Of the lines below, how many hold the string "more"? Give only the number.

▶ _Given records_

________________________________________

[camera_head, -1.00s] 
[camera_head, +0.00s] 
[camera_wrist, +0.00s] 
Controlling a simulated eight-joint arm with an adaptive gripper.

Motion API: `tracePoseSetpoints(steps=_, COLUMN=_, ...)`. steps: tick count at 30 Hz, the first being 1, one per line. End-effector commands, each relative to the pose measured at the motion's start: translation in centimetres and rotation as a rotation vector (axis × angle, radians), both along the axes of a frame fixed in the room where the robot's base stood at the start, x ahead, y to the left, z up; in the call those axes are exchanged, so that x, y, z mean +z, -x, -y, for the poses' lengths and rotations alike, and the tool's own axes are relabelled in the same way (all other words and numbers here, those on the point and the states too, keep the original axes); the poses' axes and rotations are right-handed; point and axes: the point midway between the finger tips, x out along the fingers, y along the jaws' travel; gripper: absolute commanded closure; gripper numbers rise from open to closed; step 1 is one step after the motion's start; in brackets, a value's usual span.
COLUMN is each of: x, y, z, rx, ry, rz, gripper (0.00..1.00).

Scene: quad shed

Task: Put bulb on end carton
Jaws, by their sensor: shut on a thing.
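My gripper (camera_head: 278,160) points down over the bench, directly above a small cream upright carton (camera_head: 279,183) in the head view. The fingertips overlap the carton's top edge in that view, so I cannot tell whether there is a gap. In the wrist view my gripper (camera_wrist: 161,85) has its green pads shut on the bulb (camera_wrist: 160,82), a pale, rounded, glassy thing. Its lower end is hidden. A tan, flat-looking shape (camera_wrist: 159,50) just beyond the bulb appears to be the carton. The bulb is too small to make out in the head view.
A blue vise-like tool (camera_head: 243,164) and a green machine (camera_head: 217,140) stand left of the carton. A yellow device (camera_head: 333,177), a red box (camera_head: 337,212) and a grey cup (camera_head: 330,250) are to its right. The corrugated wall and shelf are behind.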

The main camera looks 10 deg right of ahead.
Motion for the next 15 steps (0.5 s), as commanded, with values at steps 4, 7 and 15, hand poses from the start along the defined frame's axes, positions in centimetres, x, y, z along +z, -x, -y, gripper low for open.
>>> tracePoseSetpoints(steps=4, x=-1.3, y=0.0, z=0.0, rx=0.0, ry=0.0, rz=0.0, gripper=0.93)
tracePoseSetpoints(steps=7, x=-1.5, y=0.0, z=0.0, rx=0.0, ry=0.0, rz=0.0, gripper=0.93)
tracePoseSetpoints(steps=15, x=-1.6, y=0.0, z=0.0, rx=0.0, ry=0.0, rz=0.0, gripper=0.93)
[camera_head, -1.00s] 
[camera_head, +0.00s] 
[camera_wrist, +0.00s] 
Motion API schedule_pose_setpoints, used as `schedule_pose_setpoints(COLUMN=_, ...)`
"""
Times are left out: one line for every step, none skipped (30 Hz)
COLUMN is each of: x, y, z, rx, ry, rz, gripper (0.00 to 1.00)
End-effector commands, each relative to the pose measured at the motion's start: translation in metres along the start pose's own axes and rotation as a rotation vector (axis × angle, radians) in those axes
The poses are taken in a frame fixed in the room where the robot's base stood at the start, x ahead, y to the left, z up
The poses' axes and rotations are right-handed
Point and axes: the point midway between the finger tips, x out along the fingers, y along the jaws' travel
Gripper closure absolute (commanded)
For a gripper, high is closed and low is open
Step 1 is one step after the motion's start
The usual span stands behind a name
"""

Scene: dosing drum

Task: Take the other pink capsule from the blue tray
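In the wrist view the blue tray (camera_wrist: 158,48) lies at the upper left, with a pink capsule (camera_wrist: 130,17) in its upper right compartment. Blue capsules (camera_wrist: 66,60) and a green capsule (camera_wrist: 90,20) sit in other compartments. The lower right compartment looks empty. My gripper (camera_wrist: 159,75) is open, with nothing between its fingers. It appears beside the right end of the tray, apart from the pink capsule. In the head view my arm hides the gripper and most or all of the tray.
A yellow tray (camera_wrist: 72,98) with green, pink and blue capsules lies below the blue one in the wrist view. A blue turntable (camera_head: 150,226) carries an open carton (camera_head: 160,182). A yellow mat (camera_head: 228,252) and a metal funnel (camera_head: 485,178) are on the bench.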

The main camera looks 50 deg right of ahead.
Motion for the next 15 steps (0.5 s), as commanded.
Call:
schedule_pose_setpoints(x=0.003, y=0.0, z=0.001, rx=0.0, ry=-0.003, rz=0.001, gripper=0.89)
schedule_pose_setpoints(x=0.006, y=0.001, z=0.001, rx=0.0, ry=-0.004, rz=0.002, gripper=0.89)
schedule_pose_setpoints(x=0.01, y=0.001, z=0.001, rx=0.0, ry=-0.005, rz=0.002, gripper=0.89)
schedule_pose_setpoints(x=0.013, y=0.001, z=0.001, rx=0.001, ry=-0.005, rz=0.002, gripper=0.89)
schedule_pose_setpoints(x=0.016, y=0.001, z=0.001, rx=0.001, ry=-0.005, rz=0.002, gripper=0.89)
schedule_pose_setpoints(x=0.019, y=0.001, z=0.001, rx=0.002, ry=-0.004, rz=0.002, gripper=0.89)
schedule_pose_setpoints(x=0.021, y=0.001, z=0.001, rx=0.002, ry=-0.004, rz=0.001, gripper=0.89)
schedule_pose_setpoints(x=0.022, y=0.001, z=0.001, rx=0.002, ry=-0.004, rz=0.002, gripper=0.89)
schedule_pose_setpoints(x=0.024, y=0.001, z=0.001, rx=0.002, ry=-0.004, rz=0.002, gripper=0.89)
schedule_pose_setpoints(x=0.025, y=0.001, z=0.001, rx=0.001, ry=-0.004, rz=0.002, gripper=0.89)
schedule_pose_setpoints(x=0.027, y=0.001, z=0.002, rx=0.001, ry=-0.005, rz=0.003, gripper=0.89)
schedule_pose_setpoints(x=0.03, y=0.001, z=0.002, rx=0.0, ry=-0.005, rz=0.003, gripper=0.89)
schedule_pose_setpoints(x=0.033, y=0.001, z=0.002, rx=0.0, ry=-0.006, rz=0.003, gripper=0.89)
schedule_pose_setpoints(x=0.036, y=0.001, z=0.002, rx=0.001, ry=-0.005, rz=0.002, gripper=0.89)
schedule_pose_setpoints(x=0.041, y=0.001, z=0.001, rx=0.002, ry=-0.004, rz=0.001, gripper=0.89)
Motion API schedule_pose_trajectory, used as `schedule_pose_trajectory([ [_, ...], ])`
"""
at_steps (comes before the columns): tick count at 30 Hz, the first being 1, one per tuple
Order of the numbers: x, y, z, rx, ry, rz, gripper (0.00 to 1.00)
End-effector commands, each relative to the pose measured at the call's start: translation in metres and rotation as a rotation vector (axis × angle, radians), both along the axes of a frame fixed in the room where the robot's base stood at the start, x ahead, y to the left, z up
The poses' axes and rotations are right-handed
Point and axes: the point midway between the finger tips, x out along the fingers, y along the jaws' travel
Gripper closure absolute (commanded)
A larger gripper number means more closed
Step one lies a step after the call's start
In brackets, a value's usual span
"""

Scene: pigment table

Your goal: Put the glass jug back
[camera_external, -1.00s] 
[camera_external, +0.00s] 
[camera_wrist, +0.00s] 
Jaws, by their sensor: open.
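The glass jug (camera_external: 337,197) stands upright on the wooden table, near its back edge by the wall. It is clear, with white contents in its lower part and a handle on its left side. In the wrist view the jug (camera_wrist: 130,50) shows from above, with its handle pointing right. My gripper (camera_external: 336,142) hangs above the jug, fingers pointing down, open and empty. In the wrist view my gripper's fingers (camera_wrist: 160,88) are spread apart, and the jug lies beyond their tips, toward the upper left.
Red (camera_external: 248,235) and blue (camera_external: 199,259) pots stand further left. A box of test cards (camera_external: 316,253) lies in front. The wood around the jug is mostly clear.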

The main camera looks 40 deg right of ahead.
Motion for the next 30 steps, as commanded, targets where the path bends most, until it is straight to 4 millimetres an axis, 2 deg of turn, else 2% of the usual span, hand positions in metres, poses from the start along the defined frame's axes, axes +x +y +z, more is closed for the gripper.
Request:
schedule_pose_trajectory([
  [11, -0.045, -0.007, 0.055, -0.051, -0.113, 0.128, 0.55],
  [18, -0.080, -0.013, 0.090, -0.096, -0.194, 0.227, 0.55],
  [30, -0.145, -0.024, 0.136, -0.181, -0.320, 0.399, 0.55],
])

________________________________________

▶ _Result_
2